▶ **WORK INSTRUCTIONS**: Return the count of lines that mention "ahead", with no other words.

▶ **COLLECTED DATA**:
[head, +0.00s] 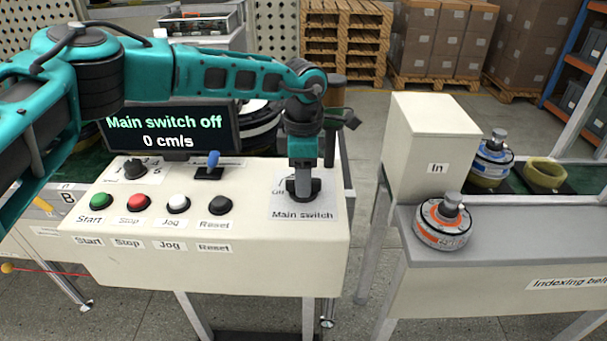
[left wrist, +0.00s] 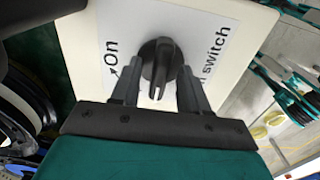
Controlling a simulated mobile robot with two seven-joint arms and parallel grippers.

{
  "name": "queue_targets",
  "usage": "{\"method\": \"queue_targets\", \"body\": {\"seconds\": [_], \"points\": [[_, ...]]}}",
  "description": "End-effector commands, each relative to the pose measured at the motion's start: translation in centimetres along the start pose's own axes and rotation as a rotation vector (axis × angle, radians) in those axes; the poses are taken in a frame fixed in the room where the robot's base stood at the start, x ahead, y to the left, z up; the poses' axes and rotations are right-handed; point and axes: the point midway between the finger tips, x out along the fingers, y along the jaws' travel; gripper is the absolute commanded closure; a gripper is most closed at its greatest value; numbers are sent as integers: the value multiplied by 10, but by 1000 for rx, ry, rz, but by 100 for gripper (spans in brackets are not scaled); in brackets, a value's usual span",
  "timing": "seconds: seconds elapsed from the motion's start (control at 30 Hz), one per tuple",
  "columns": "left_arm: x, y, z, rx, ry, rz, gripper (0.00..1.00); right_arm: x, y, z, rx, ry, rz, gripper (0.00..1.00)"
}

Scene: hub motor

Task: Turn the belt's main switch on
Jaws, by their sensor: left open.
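The main switch is a black rotary knob (left wrist: 161,62) on a white plate (head: 327,206) labelled "Main switch" at the right end of the control panel. My left gripper (head: 302,190) points down over it, with its fingers open. In the left wrist view the two fingers (left wrist: 160,70) stand on either side of the knob's grip bar, with small gaps visible. The "On" mark (left wrist: 111,53) shows to the left of the knob there. The display (head: 168,130) reads "Main switch off" and "0 cm/s". My right gripper is not seen.
The panel also has green (head: 100,201), red (head: 138,202), white (head: 178,204) and black (head: 220,205) buttons and a blue-tipped lever (head: 212,160). To the right, an orange-ringed hub motor (head: 441,225) stands before the "In" housing (head: 431,140) of the indexing belt.

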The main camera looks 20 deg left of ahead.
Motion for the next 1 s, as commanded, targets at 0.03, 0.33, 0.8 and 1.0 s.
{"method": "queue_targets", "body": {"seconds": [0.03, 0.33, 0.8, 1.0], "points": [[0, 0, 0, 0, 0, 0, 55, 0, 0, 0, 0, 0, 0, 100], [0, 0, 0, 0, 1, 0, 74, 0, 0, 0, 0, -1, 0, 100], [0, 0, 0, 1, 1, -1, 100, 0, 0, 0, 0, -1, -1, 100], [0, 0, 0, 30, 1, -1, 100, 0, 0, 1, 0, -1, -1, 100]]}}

▶ **TASK ANSWER**: 2